Kentucky farmer and poet Wendell Berry formulated these principles for a sustainable economy, one which focuses on community and the common good. A community economy is not an economy in which well-placed persons can make a “killing.” It is an economy whose aim is generosity and a well-distributed and safeguarded abundance.

Wendell Berry is a strong defender of family, rural communities, and traditional family farms. These underlying principles could be described as “the preservation of ecological diversity and integrity, and the renewal, on sound cultural and ecological principles, of local economies and local communities.

  1. Always ask of any proposed change or innovation: What will this do to our community? How will this affect our common wealth.
  2. Always include local nature – the land, the water, the air, the native creatures – within the membership of the community.
  3. Always ask how local needs might be supplied from local sources, including the mutual help of neighbors.
  4. Always supply local needs first (and only then think of exporting products – first to nearby cities, then to others).
  5. Understand the ultimate unsoundness of the industrial doctrine of ‘labor saving’ if that implies poor work, unemployment, or any kind of pollution or contamination.
  6. Develop properly scaled value-adding industries for local products to ensure that the community does not become merely a colony of national or global economy.
  7. Develop small-scale industries and businesses to support the local farm and/or forest economy.
  8. Strive to supply as much of the community’s own energy as possible.
  9. Strive to increase earnings (in whatever form) within the community for as long as possible before they are paid out.
  10. Make sure that money paid into the local economy circulates within the community and decrease expenditures outside the community.
  11. Make the community able to invest in itself by maintaining its properties, keeping itself clean (without dirtying some other place), caring for its old people, and teaching its children.
  12. See that the old and young take care of one another. The young must learn from the old, not necessarily, and not always in school. There must be no institutionalised childcare and no homes for the aged. The community knows and remembers itself by the association of old and young.

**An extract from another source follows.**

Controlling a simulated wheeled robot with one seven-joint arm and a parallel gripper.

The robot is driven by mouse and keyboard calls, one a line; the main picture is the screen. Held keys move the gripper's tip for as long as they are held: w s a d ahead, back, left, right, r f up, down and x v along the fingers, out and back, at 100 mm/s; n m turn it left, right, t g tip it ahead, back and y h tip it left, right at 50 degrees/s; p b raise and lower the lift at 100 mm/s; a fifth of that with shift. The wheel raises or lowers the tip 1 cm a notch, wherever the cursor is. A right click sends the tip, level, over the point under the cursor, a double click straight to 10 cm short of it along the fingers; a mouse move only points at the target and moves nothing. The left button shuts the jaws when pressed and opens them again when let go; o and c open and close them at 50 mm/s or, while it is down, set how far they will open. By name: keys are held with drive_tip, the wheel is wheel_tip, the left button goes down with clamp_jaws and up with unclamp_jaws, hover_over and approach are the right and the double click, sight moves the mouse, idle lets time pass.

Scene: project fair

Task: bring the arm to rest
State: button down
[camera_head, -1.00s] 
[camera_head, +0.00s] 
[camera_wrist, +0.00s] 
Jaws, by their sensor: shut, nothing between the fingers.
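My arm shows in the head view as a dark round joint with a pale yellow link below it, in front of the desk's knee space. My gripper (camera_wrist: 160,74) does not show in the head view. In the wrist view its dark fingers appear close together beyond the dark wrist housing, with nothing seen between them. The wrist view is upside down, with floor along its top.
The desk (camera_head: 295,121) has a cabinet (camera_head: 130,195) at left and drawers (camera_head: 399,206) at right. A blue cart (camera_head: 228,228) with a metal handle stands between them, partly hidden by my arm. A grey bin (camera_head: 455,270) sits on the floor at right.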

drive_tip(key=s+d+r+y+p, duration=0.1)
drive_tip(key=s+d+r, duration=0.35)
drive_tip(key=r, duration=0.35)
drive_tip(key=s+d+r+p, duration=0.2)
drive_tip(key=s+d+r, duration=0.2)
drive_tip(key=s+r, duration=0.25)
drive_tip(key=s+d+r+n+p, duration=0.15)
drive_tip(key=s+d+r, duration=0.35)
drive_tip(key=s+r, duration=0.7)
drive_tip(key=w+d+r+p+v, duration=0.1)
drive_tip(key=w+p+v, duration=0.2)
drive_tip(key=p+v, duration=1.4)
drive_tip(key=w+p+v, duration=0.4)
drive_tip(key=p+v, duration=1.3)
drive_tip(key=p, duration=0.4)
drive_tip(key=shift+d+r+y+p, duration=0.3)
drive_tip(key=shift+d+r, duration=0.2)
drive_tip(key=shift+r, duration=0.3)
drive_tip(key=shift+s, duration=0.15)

  13. Account for costs now conventionally hidden or externalised. Whenever possible, these must be debited against monetary income.
  14. Look into the possible uses of local currency, community-funded loan programs, systems of barter, and the like.
  15. Always be aware of the economic value of neighborly acts. In our time, the costs of living are greatly increased by the loss of neighborhood, which leaves people to face their calamities alone.
  16. A rural community should always be acquainted and interconnected with community-minded people in nearby towns and cities.
  17. A sustainable rural economy will depend on urban consumers loyal to local products. Therefore, we are talking about an economy that will always be more cooperative than competitive.